Where a line of the listing below includes the word "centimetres", reproduce that line.

Start Records for this exercise

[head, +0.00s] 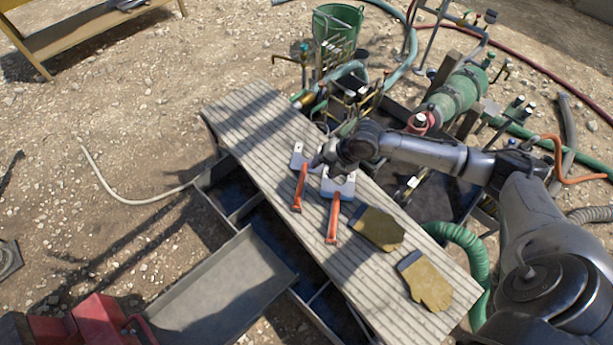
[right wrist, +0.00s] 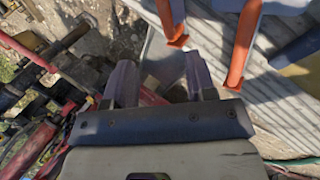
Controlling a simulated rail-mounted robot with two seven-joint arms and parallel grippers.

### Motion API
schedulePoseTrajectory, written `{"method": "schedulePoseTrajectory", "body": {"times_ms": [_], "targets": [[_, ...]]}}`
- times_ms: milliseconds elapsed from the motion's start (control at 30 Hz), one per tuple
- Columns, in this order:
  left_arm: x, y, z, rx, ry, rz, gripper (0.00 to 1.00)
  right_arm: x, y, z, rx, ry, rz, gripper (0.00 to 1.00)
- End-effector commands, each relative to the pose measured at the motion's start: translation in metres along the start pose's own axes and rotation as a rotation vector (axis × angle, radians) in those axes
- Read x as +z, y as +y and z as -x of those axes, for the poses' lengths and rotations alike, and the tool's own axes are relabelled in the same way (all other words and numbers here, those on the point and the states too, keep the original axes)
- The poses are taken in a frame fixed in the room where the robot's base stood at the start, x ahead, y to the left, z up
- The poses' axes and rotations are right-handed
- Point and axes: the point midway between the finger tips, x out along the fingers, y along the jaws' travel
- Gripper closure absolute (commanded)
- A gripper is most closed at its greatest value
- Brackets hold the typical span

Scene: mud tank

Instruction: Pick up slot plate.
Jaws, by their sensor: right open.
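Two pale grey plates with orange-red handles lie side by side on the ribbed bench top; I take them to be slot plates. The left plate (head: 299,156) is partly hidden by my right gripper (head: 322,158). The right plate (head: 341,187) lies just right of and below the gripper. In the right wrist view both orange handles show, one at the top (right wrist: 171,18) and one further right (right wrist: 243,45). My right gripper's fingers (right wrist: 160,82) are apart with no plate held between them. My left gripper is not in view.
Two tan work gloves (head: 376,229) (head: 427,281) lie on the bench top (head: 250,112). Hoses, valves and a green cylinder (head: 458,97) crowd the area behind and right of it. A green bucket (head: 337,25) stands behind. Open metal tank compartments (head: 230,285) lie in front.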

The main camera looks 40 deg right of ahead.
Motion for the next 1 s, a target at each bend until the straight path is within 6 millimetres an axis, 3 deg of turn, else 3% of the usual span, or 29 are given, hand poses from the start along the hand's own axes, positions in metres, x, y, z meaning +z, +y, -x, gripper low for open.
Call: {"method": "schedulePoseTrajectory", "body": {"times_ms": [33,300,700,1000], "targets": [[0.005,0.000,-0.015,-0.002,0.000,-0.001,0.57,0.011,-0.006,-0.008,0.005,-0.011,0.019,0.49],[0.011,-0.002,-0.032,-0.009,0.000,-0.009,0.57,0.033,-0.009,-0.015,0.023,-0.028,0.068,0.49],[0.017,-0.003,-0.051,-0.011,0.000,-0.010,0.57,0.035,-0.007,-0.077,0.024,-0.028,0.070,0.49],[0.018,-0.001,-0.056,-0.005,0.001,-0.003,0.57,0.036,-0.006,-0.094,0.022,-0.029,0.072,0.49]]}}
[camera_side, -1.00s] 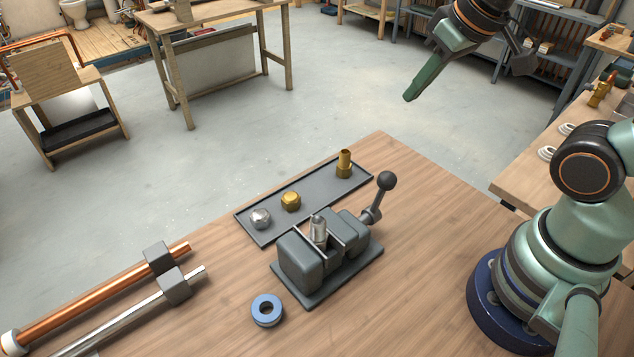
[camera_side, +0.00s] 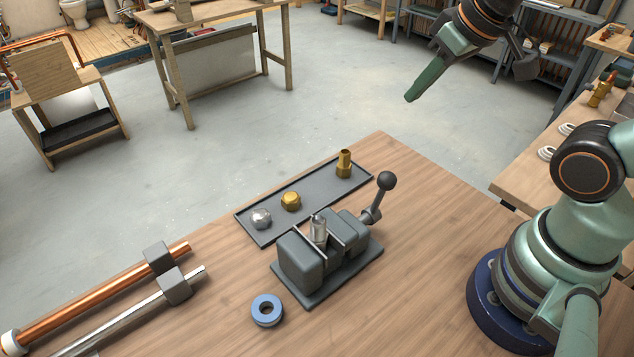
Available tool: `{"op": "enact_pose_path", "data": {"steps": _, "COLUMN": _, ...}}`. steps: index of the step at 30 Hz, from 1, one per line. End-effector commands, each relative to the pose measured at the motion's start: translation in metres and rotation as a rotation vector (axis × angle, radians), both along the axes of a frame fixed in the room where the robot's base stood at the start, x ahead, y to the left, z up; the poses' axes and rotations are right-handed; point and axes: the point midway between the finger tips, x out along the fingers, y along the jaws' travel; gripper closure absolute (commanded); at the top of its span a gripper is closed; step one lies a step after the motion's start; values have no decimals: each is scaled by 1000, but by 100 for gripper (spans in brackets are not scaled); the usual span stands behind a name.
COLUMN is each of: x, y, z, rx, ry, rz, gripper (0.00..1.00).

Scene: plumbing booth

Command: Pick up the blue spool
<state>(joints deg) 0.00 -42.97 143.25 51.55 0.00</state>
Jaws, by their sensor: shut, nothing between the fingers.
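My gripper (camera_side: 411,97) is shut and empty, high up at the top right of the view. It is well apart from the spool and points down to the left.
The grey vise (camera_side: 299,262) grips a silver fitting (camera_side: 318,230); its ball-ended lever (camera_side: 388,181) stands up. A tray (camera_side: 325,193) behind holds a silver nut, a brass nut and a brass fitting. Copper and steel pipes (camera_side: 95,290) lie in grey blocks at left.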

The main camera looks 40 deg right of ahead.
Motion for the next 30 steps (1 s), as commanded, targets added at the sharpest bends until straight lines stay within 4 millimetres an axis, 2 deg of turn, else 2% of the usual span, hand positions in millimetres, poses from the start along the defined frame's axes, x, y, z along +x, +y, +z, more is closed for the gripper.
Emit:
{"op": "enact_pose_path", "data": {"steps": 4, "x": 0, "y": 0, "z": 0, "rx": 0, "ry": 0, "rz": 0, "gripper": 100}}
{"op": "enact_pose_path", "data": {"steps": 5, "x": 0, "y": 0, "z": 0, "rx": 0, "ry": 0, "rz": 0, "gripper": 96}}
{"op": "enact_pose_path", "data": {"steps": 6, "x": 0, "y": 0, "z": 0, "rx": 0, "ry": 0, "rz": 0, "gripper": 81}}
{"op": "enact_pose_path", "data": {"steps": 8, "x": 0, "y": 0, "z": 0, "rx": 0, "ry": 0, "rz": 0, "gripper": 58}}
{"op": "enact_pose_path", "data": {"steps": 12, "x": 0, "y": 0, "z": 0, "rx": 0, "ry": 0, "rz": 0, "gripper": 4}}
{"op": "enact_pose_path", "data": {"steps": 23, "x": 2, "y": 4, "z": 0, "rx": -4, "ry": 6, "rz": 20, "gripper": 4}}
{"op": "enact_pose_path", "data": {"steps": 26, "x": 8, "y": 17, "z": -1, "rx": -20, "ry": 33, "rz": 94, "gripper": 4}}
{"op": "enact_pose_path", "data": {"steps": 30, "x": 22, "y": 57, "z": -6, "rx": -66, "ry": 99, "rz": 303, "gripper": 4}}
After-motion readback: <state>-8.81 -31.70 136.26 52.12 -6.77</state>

End Records for this exercise
Start Records for this exercise

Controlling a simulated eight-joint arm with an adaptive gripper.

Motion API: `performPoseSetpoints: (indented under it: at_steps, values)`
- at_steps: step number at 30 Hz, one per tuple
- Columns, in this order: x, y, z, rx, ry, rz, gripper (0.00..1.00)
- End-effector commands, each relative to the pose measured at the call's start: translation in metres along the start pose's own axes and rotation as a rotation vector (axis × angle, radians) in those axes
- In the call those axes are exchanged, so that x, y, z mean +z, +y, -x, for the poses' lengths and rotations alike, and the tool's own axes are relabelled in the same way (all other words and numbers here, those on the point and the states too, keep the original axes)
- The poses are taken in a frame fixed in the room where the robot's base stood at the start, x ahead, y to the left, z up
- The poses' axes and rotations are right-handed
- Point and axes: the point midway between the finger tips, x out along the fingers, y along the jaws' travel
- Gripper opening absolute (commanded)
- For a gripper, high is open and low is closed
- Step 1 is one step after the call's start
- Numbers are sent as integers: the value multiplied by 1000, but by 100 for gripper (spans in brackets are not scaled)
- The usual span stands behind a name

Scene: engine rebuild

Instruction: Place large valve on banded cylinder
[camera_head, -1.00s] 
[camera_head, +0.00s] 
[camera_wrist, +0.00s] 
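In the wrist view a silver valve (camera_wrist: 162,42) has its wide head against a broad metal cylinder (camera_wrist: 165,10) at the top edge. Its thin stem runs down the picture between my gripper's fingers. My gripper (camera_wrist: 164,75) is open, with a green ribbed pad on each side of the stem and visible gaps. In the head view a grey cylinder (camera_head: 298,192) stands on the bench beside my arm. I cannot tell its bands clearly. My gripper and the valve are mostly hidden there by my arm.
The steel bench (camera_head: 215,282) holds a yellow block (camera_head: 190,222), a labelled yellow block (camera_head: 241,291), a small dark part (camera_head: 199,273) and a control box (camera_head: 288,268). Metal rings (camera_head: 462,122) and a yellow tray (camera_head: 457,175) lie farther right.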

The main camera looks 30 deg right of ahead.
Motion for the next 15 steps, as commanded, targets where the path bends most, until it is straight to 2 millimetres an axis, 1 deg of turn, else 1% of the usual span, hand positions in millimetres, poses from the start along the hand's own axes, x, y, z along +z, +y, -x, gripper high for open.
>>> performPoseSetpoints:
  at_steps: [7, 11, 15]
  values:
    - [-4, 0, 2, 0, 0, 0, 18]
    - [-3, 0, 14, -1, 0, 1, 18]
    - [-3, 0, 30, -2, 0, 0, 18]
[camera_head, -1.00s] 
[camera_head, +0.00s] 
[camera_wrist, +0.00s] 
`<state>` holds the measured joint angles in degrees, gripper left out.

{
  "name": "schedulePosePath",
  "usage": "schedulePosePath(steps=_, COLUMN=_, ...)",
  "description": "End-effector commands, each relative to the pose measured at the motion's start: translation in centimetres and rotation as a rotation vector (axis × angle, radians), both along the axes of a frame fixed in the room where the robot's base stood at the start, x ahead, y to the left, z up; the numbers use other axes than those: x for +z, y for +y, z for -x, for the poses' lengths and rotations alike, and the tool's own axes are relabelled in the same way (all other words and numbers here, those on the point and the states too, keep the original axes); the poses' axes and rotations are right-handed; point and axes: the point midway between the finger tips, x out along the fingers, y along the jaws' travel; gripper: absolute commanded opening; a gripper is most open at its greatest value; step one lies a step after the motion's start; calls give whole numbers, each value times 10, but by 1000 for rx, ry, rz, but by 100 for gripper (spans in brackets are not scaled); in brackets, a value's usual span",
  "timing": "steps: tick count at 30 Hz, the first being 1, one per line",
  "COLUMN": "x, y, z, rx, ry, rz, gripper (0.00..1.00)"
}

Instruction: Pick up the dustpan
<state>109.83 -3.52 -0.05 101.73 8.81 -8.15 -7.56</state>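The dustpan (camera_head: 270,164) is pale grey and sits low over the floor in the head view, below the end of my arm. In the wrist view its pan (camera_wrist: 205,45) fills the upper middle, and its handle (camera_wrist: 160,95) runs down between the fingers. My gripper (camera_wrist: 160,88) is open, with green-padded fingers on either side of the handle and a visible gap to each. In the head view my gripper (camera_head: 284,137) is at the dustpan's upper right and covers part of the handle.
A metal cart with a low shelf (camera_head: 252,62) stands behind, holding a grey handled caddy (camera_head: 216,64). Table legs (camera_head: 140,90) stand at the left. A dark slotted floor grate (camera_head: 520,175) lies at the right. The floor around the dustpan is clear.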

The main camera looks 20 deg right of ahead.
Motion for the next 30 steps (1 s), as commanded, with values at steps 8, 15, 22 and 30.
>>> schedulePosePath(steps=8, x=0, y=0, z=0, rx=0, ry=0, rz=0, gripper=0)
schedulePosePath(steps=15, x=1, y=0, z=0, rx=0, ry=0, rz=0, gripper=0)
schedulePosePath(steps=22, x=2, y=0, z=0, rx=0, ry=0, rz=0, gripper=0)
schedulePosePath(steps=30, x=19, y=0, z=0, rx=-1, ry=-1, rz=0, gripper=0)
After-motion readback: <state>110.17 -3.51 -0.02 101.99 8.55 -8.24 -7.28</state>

End Records for this exercise
Start Records for this exercise

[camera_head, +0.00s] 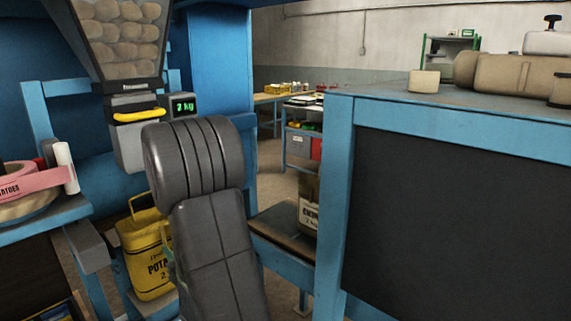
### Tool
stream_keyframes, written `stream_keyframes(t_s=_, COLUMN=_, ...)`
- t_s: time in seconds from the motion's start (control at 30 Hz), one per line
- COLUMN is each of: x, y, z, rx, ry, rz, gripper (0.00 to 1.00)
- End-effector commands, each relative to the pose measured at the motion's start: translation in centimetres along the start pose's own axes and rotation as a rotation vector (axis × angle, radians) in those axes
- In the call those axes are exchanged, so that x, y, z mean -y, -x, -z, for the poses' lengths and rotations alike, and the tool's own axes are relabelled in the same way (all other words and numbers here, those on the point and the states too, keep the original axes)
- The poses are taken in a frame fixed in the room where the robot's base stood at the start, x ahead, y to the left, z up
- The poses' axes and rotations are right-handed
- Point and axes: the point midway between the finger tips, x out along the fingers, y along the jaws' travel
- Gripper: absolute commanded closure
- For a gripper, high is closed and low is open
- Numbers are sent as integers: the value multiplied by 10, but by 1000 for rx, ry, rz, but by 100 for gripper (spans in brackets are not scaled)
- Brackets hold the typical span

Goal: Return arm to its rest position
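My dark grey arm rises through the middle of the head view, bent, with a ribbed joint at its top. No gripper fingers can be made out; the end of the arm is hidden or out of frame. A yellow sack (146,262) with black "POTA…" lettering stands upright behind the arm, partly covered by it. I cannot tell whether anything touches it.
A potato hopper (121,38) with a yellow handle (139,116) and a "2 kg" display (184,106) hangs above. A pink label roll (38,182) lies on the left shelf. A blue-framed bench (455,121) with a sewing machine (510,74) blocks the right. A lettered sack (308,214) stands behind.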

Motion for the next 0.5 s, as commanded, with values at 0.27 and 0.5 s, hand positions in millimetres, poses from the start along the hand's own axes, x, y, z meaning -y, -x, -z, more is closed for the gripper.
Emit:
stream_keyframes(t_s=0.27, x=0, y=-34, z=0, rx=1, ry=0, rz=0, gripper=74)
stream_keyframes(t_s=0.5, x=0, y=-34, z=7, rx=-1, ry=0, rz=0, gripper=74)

End Records for this exercise

#### [Output for this exercise]
  "description": "End-effector commands, each relative to the pose measured at the motion's start: translation in centimetres and rotation as a rotation vector (axis × angle, radians), both along the axes of a frame fixed in the room where the robot's base stood at the start, x ahead, y to the left, z up; the numbers use other axes than those: x for +z, y for +y, z for -x, for the poses' lengths and rotations alike, and the tool's own axes are relabelled in the same way (all other words and numbers here, those on the point and the states too, keep the original axes); the poses' axes and rotations are right-handed; point and axes: the point midway between the finger tips, x out along the fingers, y along the jaws' travel; gripper: absolute commanded opening; a gripper is most open at its greatest value; step one lies a step after the motion's start; calls give whole numbers, each value times 10, but by 1000 for rx, ry, rz, but by 100 for gripper (spans in brackets are not scaled); in brackets, a value's usual span",
- End-effector commands, each relative to the pose measured at the motion's start: translation in centimetres along the start pose's own axes and rotation as a rotation vector (axis × angle, radians) in those axes

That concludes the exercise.